"Wściekłe psy" to chyba jedyny nie spedalony film Tarantino, chyba tylko dla tego, że reżyser nie wpadł jeszcze wtedy na pomysł, żeby lizać dupsko wszystkim możliwym "mniejszościom".
nie wiem o ch*j chodzi, ale jeśli tylko o słownictwo, to sam Pazura się wypowiadał, że te teksty w Chłopakach nie płaczą w dzisiejszym świecie raczej by nie przeszły. No i tu się pojawia zagadka, czy naprawdę wszystkich popie**oliło?
"Odpowiadam: W lewackim świecie tylko taka wersja ma rację bytu. Ocenzurowana."

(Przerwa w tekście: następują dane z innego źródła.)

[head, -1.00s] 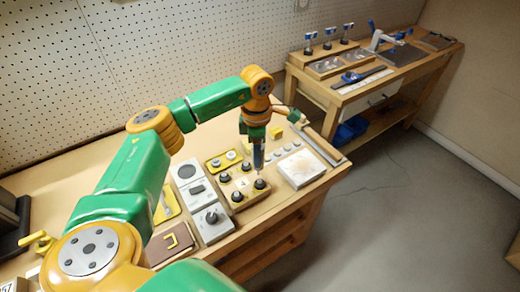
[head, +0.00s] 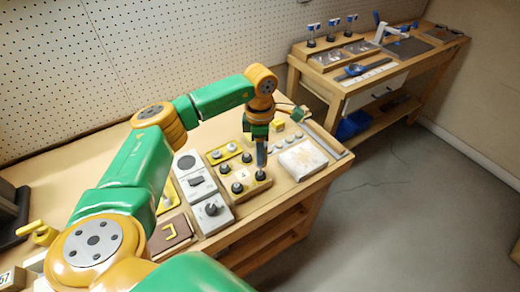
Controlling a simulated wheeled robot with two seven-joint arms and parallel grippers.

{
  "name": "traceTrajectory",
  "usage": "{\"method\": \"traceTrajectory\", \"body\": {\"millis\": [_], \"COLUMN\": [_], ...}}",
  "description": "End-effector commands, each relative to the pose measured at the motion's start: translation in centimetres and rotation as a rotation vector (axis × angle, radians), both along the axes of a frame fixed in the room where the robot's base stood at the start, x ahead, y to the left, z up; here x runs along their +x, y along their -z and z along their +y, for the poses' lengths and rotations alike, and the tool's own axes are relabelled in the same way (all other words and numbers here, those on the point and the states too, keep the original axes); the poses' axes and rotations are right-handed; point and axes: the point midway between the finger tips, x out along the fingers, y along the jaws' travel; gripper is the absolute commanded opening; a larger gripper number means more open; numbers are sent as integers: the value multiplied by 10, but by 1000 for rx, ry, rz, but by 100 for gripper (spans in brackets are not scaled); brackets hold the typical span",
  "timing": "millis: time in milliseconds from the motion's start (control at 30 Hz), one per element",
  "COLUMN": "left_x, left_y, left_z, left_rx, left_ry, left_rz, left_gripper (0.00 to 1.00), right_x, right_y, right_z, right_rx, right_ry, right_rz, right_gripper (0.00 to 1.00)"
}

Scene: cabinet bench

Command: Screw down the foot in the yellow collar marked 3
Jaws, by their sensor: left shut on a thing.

Muszę cię rozczarować. Akurat Tarantino to pierwszy lewak Hollywood. Robi fajne filmy, ale jego poglądy na te wszystkie biedne, prześladowane mniejszości są typowo komunistyczne. Oczywiście jak każdy lewak, który ma kasę, uważe, że jego to nie dotyczy.
"Wściekłe psy" to chyba jedyny nie spedalony film Tarantino, chyba tylko dla tego, że reżyser nie wpadł jeszcze wtedy na pomysł, żeby lizać dupsko wszystkim możliwym "mniejszościom".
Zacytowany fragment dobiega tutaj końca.